Athelhampton started off life in the 15th century as a family home for the Martyn family. It was regularly visited by the writer Thomas Hardy, and is now owned by Giles Keating.
The Great Hall at Athelhampton House was built in 1493 by Sir William Martyn and was owned by the Martyn family until Sir Robert Long bought it from them in 1665. It ended up being sold to the antiquarian Alfred Cart de Lafontaine in 1891 who carried out lots of restoration works to the house. Thomas Hardy’s father worked on the house as a stonemason, and the writer used Athelhampton as a model for Weatherbury Farm in his book, Far From the Madding Crowd.
Lafontaine’s biggest contribution was to the gardens, designed by Francis Inigo Thomas. They were imaged as a series of ‘outdoor rooms’, inspired by Renaissance gardens, and are made up of eight walled gardens which all have a different theme. You’ll find terraces, giant yew tree pyramids, little statues and rectangular reflection pools as you explore the walled gardens.

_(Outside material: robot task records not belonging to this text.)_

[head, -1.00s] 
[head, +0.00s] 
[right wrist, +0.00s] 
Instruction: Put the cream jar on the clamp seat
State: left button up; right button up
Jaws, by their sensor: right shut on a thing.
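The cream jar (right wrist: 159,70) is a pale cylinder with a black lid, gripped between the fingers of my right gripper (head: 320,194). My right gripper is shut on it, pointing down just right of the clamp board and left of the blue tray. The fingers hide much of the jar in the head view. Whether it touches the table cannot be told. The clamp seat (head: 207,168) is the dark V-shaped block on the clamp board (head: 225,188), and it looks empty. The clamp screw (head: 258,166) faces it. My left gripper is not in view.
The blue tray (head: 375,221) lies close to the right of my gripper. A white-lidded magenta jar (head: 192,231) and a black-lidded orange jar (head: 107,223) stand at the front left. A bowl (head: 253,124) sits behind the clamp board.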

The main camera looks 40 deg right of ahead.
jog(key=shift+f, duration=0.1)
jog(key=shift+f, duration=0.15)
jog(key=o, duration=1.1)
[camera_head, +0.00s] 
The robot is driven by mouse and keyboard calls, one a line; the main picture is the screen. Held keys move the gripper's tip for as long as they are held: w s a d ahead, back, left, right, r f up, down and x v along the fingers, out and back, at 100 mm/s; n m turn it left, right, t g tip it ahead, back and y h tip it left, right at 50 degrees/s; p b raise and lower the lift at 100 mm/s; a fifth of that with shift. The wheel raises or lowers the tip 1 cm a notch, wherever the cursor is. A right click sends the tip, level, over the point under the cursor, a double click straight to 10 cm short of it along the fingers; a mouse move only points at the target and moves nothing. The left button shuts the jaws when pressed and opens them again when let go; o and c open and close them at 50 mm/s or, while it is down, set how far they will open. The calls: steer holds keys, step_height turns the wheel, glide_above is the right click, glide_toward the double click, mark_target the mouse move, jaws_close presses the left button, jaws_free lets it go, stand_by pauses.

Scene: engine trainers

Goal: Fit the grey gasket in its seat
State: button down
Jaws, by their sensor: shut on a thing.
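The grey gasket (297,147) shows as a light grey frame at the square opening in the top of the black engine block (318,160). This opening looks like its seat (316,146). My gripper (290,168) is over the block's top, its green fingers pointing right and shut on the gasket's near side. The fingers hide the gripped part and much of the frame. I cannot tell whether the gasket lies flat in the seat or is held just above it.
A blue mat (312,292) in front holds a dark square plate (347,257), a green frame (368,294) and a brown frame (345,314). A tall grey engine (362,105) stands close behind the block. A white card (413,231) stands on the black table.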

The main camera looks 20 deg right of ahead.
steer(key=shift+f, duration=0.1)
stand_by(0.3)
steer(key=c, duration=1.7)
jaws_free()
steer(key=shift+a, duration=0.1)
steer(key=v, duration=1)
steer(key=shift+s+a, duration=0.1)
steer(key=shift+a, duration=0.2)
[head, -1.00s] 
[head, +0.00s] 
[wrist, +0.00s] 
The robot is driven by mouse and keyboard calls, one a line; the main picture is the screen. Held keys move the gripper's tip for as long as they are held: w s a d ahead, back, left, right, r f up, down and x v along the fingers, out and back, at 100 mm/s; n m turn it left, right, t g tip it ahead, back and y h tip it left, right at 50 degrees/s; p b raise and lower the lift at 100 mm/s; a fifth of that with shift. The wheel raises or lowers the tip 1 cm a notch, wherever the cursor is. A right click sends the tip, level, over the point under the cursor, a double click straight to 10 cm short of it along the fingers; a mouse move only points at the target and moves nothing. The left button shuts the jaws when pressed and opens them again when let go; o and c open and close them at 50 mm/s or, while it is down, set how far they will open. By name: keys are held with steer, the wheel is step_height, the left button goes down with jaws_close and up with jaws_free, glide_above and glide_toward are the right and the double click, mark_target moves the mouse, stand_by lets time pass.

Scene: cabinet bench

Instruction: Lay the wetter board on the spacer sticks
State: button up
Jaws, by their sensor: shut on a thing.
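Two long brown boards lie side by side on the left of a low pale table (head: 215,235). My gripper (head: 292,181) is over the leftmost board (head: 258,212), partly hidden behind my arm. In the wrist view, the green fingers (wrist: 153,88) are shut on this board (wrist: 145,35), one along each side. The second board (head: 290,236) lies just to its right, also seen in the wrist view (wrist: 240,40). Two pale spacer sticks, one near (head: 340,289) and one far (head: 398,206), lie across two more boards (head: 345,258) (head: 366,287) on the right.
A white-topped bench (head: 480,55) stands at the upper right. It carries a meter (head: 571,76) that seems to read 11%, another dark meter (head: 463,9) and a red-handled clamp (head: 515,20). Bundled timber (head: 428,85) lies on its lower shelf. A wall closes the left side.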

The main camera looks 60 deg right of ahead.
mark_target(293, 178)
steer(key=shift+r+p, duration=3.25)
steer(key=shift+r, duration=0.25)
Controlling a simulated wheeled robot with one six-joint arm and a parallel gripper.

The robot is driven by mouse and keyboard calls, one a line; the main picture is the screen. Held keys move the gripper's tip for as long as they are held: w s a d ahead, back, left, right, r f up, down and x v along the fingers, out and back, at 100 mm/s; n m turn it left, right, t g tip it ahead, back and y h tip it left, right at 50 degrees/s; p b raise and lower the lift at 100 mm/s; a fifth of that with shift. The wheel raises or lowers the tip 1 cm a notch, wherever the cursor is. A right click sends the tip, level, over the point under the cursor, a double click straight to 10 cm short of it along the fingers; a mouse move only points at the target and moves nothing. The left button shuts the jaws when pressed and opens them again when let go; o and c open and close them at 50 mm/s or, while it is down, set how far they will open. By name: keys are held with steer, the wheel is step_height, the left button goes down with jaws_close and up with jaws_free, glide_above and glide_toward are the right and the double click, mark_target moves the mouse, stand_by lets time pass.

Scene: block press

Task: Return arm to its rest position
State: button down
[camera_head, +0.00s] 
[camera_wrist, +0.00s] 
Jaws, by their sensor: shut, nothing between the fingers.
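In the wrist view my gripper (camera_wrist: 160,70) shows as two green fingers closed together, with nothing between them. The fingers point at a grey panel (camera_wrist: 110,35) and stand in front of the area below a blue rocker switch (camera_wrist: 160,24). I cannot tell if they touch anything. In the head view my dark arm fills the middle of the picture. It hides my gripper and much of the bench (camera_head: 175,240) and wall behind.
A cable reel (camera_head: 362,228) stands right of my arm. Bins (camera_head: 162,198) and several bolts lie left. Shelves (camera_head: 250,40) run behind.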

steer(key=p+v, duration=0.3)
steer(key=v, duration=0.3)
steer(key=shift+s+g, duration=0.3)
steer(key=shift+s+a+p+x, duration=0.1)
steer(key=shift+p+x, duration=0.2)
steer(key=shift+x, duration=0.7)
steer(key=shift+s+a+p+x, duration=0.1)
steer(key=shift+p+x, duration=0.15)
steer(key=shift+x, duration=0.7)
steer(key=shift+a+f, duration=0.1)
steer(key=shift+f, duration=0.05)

Lafontaine sold the house to George Cochrane in 1918 and it was acquired by Robert Victor Cooke in 1957. The Cookes owned the house until 2019, when it was bought by the economist Giles Keating, who reopened the house and the garden to the public.
The Great Hall – built in 1485 – has hardly been changed and still has its mostly original hammerbeam roof, stonework and stained glass. The other rooms all have antique furnishings and art which you can see on a tour.